Schneider, a licensed mental health counselor from Cedar Rapids, was in Las Vegas for the music festival when gunfire began raining down on concertgoers. In a night of terror, that stranger who offered her a hand stands out.
'I will remember the vision of that man helping us over the wall forever. I remember thinking just, you know, ‘You're a great person,' ” she said. 'Even though it was mass chaos, people weren't running over each other or any of that kind of stuff. Everyone was helping each other.”
Schneider was in Las Vegas with four friends, Steve and Leslie Hess, Melody Githens and Lori Pankey, all of the Cedar Rapids area.
'We went for the festival, we'd planned it for six months. There was a lot of buildup and excitement,” Schneider said. 'I had never been to Las Vegas before.”
She wasn't with any of her friends when the shooting started. Leslie Hess was also at the concert, but in a different part of the crowd. The others were finishing up dinner at a nearby restaurant when gunman Stephen Paddock opened fire from his room in the Mandalay Bay hotel. He killed 58 people before taking his own life.
Pankey, who owns Crave Salon in Cedar Rapids, said they had just asked for their bill, trying to hurry since they were late for Jason Aldean's set at the music festival.
'All of a sudden we heard people screaming, and a tidal wave of people passed our restaurant. Someone was like, ‘Oh, that's Vegas, maybe there was a celebrity,' ” she said. 'Then there was another wave of people, screaming, ‘He's got a gun, he's coming.' ”

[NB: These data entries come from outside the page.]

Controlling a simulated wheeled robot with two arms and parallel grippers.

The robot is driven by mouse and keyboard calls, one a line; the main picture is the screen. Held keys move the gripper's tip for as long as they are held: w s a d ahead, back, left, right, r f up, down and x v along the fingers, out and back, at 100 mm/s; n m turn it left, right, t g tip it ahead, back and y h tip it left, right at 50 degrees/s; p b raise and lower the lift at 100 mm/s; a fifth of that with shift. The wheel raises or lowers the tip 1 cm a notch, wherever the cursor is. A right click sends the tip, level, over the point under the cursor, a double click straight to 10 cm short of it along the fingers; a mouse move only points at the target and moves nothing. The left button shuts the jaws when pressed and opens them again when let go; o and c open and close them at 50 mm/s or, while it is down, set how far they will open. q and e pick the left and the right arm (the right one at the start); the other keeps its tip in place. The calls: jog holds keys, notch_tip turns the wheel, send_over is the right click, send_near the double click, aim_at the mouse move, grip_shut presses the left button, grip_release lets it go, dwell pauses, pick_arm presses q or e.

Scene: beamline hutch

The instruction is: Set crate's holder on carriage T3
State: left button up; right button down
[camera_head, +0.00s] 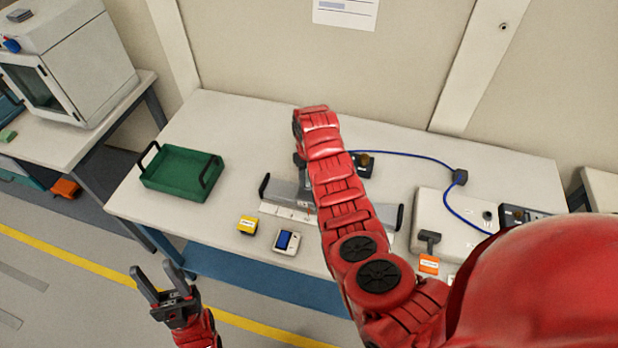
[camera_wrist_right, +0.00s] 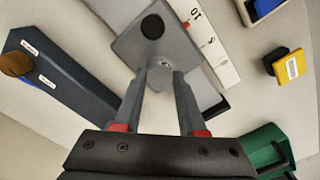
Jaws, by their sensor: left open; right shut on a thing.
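My right gripper (camera_wrist_right: 164,78) is shut on the narrow stem of a grey holder (camera_wrist_right: 140,45), which has a flat plate with a black round spot. The holder is over or on the grey rail (camera_head: 281,190) with its numbered scale; I cannot tell whether it touches a carriage. In the head view my right arm hides most of the grip and the middle of the rail. No T3 label is readable. The green crate (camera_head: 180,172), with black handles, stands left on the bench and looks empty; its edge shows in the wrist view (camera_wrist_right: 262,145). My left gripper (camera_head: 154,270) is open and empty, before the bench.
A yellow block (camera_head: 247,225) and a blue-screened device (camera_head: 287,241) lie in front of the rail. A pale box (camera_head: 455,224) with a blue cable (camera_head: 415,156) stands right. The bench (camera_head: 235,130) is clear behind the crate. A white cabinet (camera_head: 85,65) stands far left.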

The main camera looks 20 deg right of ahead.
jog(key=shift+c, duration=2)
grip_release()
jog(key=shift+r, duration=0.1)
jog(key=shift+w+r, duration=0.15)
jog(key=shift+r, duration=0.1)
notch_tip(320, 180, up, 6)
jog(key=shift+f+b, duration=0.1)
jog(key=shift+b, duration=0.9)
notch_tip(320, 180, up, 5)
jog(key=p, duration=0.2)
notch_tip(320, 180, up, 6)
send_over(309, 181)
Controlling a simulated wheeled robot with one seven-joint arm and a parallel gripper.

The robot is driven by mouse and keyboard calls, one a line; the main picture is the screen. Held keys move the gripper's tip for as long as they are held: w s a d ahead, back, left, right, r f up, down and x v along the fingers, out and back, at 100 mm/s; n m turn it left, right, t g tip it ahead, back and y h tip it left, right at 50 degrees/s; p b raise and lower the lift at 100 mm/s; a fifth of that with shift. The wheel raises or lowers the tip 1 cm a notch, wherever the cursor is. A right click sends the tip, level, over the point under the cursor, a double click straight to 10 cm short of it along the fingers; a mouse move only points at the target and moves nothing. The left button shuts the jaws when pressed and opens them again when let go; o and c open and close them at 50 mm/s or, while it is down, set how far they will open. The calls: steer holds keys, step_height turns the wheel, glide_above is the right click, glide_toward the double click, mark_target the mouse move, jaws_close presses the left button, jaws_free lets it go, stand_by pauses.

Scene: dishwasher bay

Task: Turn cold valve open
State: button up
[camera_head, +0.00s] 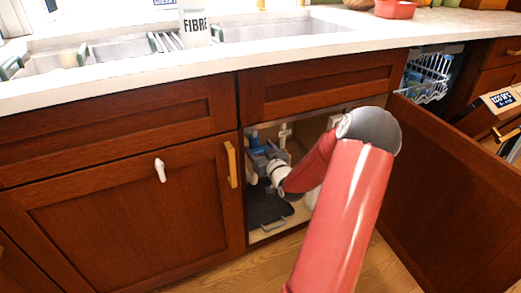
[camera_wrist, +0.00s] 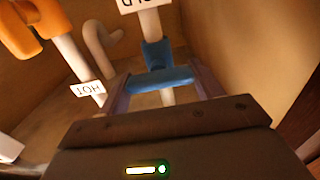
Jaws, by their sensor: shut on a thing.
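The cold valve has a blue handle (camera_wrist: 158,79) on a pale vertical pipe in the wrist view. A white label (camera_wrist: 143,4), cut off by the top edge, sits above it. My gripper (camera_wrist: 158,72) has one finger on each side of the handle's wide bar and is shut on it. In the head view my gripper (camera_head: 275,168) is inside the open sink cabinet, beside blue parts (camera_head: 258,154). It is small there and partly hidden by my arm.
An orange valve handle (camera_wrist: 28,28) and a label reading HOT (camera_wrist: 89,89) stand left of the cold valve. The cabinet wall (camera_wrist: 235,45) is close on the right. The open cabinet door (camera_head: 450,190) stands right of my arm. A dark tray (camera_head: 266,207) lies on the cabinet floor.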

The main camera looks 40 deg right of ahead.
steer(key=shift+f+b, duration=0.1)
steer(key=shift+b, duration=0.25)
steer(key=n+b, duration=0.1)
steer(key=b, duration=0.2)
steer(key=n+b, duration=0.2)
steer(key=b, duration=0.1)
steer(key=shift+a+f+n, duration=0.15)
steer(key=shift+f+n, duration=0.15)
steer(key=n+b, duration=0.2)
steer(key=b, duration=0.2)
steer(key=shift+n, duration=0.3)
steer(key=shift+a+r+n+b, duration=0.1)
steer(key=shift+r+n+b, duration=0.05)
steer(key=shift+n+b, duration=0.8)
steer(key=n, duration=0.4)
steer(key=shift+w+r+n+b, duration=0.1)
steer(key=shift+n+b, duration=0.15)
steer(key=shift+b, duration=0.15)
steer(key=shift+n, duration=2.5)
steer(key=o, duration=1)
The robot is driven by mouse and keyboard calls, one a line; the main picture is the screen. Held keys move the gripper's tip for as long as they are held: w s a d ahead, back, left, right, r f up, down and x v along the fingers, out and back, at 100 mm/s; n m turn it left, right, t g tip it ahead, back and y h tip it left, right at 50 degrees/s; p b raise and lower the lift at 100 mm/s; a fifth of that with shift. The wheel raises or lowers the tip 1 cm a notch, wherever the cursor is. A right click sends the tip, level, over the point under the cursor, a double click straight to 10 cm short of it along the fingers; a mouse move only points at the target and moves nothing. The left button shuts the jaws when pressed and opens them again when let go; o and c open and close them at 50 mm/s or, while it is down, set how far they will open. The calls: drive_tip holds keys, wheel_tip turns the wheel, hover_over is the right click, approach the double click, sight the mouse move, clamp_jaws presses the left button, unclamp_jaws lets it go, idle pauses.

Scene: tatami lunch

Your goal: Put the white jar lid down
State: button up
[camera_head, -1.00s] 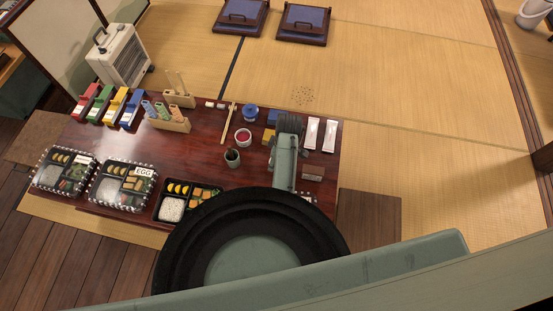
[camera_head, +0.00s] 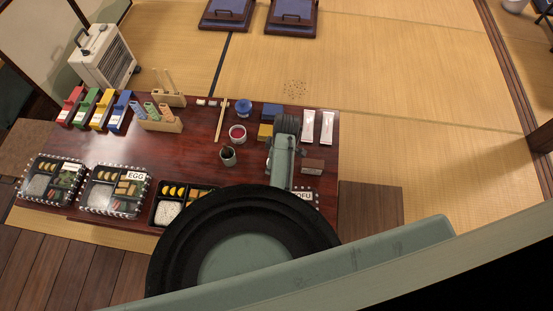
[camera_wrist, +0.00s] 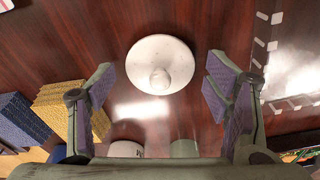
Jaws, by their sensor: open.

Turmoil and panic followed as the crowd tried to find safety. No one seemed to know where the gunfire was coming from or if there were multiple shooters. The group moved from place to place, trying to find their friends and get back to their hotel room at the MGM Grand. Screaming people were everywhere, some with blood on them. Pankey kept thinking about her children waiting for her to come home; her son is 15, her daughter is 8.
'There were moments I was like, ‘Do I call my kids right now and say I love them?' But then I didn't want them to have to deal with that,” Pankey said. 'It was terrible. I've never been so terrified in my life.”
They did eventually find their friends, all of whom were unharmed. Schneider isn't quite sure how she made it from the concert back to the hotel; much of the night is a blur. She was on the edge of the crowd when the first shots came.
'These guys next to me turned and said, ‘Those were gun shots.' And then it just erupted. After that there was really no thinking. I looked back, and the crowd was just coming toward me, and I was running, just running as fast as I could,” she said.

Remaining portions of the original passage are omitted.